Trump made immigration a focal point of his 2016 presidential campaign, during which he vowed to build a wall along the southern border and claimed illegal immigrants were taking jobs away from Americans.

“This increase in H-2B visas is not consistent with the ‘hire American’ policy,” said Mark Krikorian, executive director of the Center for Immigration Studies, which wants to reduce the number of immigrants allowed into the U.S.

[Also read: Immigration restrictionists say Trump broke promise by issuing 30,000 extra seasonal visas]

Krikorian told the Washington Examiner that the Trump administration should end the H-2B program entirely or phase it out over several years. Employers, he argued, have effectively become addicted to low-cost labor.
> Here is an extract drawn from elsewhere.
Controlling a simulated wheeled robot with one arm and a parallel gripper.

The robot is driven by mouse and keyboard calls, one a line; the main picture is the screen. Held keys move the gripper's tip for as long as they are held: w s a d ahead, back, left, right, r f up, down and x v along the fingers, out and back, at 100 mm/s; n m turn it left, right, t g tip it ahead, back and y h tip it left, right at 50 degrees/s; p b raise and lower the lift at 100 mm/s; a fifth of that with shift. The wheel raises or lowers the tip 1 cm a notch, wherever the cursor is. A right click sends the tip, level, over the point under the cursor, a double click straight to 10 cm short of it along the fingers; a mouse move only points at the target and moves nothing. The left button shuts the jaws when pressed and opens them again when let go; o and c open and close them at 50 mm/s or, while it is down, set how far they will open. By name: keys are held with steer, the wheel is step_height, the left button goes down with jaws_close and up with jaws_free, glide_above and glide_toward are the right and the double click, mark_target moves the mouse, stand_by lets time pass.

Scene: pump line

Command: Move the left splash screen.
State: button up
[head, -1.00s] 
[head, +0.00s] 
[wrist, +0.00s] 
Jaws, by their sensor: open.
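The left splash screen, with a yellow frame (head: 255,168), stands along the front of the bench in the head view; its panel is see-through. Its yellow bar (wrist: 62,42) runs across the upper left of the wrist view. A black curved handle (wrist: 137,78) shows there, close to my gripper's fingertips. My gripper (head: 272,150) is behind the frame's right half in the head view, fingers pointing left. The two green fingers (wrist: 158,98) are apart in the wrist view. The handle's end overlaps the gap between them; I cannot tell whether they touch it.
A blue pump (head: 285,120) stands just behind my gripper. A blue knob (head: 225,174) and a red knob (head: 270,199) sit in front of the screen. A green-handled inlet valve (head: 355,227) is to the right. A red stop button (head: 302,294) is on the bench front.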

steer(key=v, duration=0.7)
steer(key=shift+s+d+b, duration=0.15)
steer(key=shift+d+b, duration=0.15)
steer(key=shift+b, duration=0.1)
“The H-2B program has literally no justification whatsoever,” Krikorian said. “All the jobs that H-2Bs do are done very frequently by Americans and legal workers already here. There’s simply no excuse for it other than a desire for cheap, controllable labor and an easier time of finding labor.”

Krikorian also questioned how hard businesses that use the program have tried to recruit American workers.

“Have you changed your recruitment practices? Have you offered free rides and free housing to people from Baltimore who may or not may not be willing to do it? That’s how you recruit people,” Krikorian said. “You cast your net wider and look for workers in places you haven’t looked before.”

In Dorchester County, considered the center of Maryland’s crab industry, Trump won 56.6% of the vote in 2016, but crab businesses could be in jeopardy if the president follows Krikorian’s advice.

“We wouldn’t be in business if we didn’t have these workers,” said Bill Sieling, executive director of the Chesapeake Bay Seafood Industries Association. “We’ve had 20 years of experience trying to find the domestic workers, and after 20 years, we still haven’t found people that want to go down to rural areas and do a job that’s not very glamorous.”

In 2018 alone, the impact from the dearth of laborers rippled far beyond Dorchester County’s crab houses. The general store on Hoopers Island, where customers include many workers with H-2B visas, was nearly forced to lay people off due to the drop in business, Sieling said. A 2008 study from the University of Maryland indicated that each H-2B visa job lost would lead to the loss of 2.5 domestic positions in the state.

The laborers, many of whom return to the same crab houses year after year, also suffered. Foreign workers employed by Lindy’s had to make wrenching financial decisions to ensure they had money for necessities, said Vincent. “Last year was heartbreaking.” Vincent estimates roughly 95% of her seasonal employees have returned for the past 20 years, and she’s now employing the children of people who retired from picking crab meat.

“Those people are left in the lurches,” she said. “It was a negative impact for us and everyone around us.”

Sieling, who’s fighting to eliminate the cap on H-2B visas, said it’s particularly difficult for crab houses to fill seasonal jobs like picking meat when unemployment is low, as it is now.

The area’s crab houses “took a financial hit last year, and I doubt they could’ve survived two years like that,” Sieling said. “These are not big corporations that have big trust funds they can rely on. They’re small businesses.”

While Vincent and Sieling would both like to see Congress implement a permanent legislative fix, partisan gridlock has left little optimism.

“This year, by the grace of God and a long-handled spoon, all of our processors got exactly what they asked for on time. But next year could be totally different,” Sieling said. “We have no idea what Congress may or may not do. Given the current state of Congress, it doesn’t seem like they’ll do anything.”